* [WORK TO DO]: Locate each line containing the string "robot" and copy it out.

* [MATERIAL]:

=-=-=

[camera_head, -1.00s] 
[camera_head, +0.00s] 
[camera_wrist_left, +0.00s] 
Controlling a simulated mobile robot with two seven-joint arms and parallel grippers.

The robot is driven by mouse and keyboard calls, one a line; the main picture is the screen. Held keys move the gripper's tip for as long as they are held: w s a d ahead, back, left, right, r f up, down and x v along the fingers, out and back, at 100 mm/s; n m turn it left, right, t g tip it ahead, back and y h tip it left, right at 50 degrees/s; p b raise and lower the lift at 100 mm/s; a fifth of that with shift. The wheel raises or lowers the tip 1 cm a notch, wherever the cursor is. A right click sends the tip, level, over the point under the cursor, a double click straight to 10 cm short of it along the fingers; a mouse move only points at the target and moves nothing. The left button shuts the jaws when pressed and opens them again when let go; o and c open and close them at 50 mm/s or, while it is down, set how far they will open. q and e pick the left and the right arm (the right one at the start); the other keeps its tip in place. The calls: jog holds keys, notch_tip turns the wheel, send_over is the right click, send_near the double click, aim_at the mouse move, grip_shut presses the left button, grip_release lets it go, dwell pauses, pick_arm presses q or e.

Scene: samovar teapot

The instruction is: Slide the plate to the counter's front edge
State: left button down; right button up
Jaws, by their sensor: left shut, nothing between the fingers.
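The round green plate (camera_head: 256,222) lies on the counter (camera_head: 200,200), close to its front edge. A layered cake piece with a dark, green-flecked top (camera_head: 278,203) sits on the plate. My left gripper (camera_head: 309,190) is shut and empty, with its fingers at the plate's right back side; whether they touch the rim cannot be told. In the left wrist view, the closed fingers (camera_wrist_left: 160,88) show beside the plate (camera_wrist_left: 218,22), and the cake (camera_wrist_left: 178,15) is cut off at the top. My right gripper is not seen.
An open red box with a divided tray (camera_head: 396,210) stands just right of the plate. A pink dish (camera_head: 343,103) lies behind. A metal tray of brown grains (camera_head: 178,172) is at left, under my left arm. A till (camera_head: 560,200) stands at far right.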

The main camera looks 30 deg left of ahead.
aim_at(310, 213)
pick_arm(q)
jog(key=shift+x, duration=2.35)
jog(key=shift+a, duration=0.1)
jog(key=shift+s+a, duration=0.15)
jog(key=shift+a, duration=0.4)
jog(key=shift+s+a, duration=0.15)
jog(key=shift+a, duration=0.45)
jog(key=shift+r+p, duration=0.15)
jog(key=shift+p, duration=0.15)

=-=-=

* [ANSWER]:
Controlling a simulated mobile robot with two seven-joint arms and parallel grippers.
The robot is driven by mouse and keyboard calls, one a line; the main picture is the screen. Held keys move the gripper's tip for as long as they are held: w s a d ahead, back, left, right, r f up, down and x v along the fingers, out and back, at 100 mm/s; n m turn it left, right, t g tip it ahead, back and y h tip it left, right at 50 degrees/s; p b raise and lower the lift at 100 mm/s; a fifth of that with shift. The wheel raises or lowers the tip 1 cm a notch, wherever the cursor is. A right click sends the tip, level, over the point under the cursor, a double click straight to 10 cm short of it along the fingers; a mouse move only points at the target and moves nothing. The left button shuts the jaws when pressed and opens them again when let go; o and c open and close them at 50 mm/s or, while it is down, set how far they will open. q and e pick the left and the right arm (the right one at the start); the other keeps its tip in place. The calls: jog holds keys, notch_tip turns the wheel, send_over is the right click, send_near the double click, aim_at the mouse move, grip_shut presses the left button, grip_release lets it go, dwell pauses, pick_arm presses q or e.

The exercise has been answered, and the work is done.